- Problem statement
Working from the line that contains "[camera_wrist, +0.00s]" to the final line, transcribe each line exactly. No pictures belong in the copy.

- Extracted entries
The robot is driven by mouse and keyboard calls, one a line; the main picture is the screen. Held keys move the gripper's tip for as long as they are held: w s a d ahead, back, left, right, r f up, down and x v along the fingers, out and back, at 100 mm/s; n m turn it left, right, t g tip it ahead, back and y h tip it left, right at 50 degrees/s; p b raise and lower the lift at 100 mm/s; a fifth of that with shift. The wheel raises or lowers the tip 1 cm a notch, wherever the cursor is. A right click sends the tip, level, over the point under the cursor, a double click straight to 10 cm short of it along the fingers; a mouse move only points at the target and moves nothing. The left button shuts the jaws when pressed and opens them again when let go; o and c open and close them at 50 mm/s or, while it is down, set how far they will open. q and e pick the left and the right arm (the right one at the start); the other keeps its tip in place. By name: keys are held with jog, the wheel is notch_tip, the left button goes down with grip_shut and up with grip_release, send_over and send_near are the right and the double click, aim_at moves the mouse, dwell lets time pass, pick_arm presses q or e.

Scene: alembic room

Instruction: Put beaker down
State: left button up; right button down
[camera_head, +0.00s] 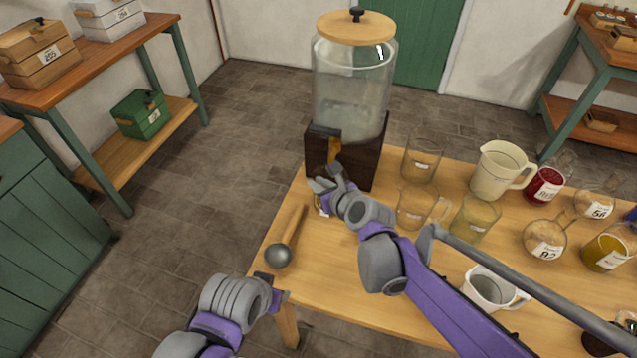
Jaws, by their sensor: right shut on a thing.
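My right gripper (328,184) reaches across the table to just in front of the dispenser's tap. It is shut on a small glass beaker (321,208), of which only a sliver with a pale label shows beneath the fingers. The gripper hides the rest, and I cannot tell whether its base touches the wood. The wooden table (345,275) lies under it. My left gripper (266,279) is low at the table's front left edge. Its fingers are mostly hidden behind its wrist.
A large lidded glass dispenser (350,85) stands on a dark wooden base (362,160) behind the gripper. A ladle (280,254) lies to the left. Clear beakers (422,160), a cream jug (497,170), a white mug (485,287) and labelled flasks (545,242) crowd the right.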

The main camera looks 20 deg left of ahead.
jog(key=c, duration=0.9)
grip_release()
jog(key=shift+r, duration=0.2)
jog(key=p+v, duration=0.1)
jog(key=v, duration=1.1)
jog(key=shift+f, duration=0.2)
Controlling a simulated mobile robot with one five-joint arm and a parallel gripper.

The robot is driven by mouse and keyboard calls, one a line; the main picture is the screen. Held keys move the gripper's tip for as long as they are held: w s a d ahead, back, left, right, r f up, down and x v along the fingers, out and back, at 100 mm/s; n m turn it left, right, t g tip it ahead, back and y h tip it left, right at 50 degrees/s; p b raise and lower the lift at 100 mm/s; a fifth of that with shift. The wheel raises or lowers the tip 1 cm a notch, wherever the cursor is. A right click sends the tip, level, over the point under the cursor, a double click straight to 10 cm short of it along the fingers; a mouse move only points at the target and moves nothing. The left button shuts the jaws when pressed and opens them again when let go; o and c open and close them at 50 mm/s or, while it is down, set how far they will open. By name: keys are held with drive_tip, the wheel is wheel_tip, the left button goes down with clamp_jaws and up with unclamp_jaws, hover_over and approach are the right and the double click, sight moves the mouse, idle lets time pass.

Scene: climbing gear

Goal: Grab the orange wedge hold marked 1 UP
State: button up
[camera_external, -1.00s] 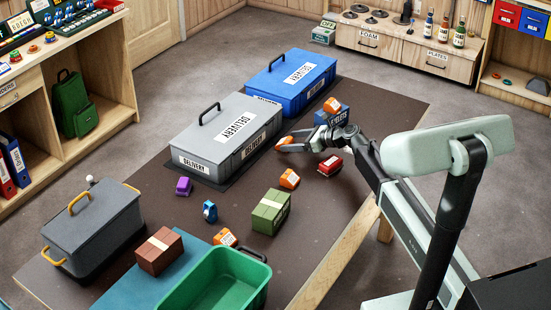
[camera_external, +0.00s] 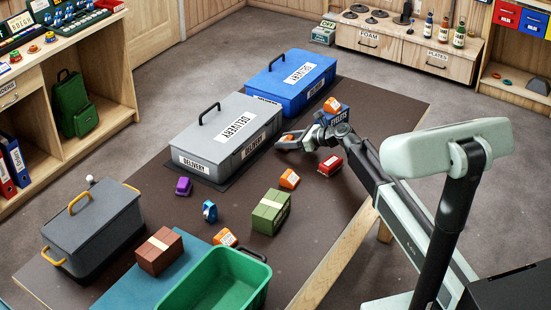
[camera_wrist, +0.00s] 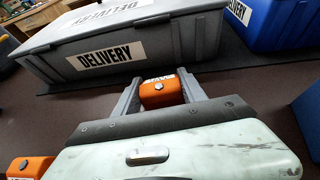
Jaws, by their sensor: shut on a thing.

- Output of the exercise
[camera_wrist, +0.00s] 
Jaws, by their sensor: shut on a thing.

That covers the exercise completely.